GIVEN PROBLEM: The first line to copy is the one with "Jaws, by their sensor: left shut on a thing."; the last is the one with "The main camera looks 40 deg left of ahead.". Copy each line in that range exactly, leaving out all others.

----------

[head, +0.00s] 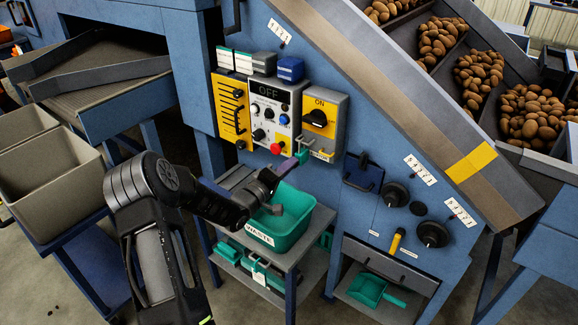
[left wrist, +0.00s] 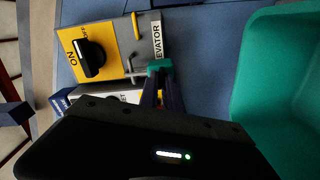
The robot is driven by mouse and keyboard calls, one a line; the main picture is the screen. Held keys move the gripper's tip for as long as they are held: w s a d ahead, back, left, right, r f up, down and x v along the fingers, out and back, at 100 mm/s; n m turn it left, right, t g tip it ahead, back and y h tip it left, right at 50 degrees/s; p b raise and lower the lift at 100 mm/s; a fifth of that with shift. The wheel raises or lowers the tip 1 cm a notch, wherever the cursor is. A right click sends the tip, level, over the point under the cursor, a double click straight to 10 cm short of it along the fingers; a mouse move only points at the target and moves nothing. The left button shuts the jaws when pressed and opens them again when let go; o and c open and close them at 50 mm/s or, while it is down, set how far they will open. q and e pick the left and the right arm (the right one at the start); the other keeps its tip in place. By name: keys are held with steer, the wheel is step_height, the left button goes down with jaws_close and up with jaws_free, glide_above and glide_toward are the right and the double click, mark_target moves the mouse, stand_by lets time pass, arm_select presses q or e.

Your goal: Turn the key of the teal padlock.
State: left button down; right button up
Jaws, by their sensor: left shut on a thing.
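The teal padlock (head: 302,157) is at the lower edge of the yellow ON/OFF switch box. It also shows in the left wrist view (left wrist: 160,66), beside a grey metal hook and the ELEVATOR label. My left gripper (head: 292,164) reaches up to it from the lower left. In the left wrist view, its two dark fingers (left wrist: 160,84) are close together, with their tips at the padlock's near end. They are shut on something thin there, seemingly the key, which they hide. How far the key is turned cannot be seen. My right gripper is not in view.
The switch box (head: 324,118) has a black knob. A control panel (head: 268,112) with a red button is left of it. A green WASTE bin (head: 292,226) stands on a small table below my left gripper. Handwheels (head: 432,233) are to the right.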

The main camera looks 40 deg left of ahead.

----------

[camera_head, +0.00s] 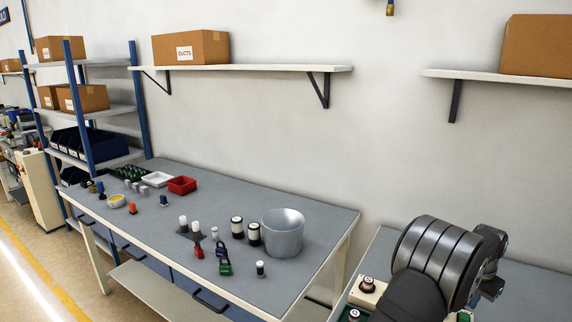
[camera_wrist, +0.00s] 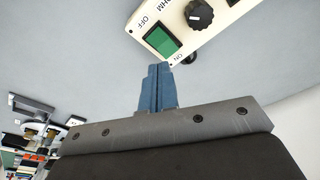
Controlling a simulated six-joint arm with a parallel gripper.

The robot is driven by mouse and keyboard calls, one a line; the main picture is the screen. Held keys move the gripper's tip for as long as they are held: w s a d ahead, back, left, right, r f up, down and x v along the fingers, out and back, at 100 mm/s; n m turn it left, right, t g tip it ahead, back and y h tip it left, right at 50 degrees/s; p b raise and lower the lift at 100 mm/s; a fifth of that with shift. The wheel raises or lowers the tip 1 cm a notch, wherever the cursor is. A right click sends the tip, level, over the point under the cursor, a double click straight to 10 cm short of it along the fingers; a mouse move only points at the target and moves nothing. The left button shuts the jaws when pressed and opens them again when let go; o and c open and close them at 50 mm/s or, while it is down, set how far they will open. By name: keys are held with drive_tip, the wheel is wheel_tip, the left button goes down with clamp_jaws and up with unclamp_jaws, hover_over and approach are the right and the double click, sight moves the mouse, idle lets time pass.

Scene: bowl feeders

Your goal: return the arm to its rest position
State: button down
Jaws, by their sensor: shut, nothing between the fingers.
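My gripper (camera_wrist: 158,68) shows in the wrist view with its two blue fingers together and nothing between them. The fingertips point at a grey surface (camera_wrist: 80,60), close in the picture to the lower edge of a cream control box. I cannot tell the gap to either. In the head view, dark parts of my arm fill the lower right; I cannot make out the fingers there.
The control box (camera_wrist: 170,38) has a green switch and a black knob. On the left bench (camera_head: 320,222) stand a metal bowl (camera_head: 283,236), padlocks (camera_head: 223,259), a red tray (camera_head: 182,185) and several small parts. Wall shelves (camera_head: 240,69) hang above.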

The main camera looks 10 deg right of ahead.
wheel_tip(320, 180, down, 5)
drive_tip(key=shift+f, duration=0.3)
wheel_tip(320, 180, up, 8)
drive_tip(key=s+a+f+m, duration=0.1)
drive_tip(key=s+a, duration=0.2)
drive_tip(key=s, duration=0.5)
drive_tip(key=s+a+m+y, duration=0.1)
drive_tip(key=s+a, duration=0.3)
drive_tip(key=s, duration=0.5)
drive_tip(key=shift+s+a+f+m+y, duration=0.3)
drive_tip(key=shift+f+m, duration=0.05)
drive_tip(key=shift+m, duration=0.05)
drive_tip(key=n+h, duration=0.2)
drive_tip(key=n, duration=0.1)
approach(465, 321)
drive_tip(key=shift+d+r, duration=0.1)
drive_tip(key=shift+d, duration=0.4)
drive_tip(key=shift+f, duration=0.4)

----------

CORRECT RESULT:
Jaws, by their sensor: left shut on a thing.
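The teal padlock (head: 302,157) is at the lower edge of the yellow ON/OFF switch box. It also shows in the left wrist view (left wrist: 160,66), beside a grey metal hook and the ELEVATOR label. My left gripper (head: 292,164) reaches up to it from the lower left. In the left wrist view, its two dark fingers (left wrist: 160,84) are close together, with their tips at the padlock's near end. They are shut on something thin there, seemingly the key, which they hide. How far the key is turned cannot be seen. My right gripper is not in view.
The switch box (head: 324,118) has a black knob. A control panel (head: 268,112) with a red button is left of it. A green WASTE bin (head: 292,226) stands on a small table below my left gripper. Handwheels (head: 432,233) are to the right.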

The main camera looks 40 deg left of ahead.

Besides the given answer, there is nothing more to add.